Morning Overview

The Eastern Pacific hurricane season is about to kick off its first tropical storm — NHC watching a broad low forming southwest of Baja with a 50% chance inside a week

A broad area of low pressure is expected to form well southwest of the Baja California Peninsula over the coming days, and the National Hurricane Center says there is a 50 percent chance it organizes into a tropical cyclone within seven days. The agency’s Eastern Pacific tropical weather outlook, issued at 11 p.m. PDT on May 28, 2026, puts the 48-hour formation probability near zero, but conditions are expected to become more favorable by the middle of next week. If the disturbance reaches tropical depression strength, it would become the first organized system of the 2026 Eastern Pacific hurricane season, which officially opened on May 15.

Where the disturbance is headed

The NHC’s narrative forecast describes the low drifting west to west-northwest at 10 to 15 mph once it takes shape.

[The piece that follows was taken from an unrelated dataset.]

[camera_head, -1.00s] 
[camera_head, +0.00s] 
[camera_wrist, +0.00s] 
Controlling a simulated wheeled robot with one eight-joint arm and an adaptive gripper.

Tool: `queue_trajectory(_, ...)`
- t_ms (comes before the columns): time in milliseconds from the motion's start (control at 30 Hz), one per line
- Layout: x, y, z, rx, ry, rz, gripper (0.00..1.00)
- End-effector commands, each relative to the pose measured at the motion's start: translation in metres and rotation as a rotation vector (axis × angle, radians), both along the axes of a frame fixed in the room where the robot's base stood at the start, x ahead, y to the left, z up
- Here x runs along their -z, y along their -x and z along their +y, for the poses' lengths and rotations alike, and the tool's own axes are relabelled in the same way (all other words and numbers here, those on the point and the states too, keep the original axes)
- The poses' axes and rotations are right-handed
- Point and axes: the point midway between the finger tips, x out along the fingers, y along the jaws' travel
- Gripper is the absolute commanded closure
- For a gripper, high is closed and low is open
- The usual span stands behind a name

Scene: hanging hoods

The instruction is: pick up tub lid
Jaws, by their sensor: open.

That track would carry it farther out over open Pacific water, away from the Mexican coastline. The agency’s 7-day graphical outlook confirms the geographic picture, placing a medium-probability hatched zone in the same sector southwest of Baja’s southern tip.

For communities along the Pacific coast of Mexico and for shipping traffic in the basin, that projected motion is the most reassuring detail in the outlook. If the track holds, direct impacts such as heavy rain, strong winds, or dangerous surf would be unlikely. But because the low has not yet formed, future outlooks could adjust the motion estimate as the circulation becomes better defined.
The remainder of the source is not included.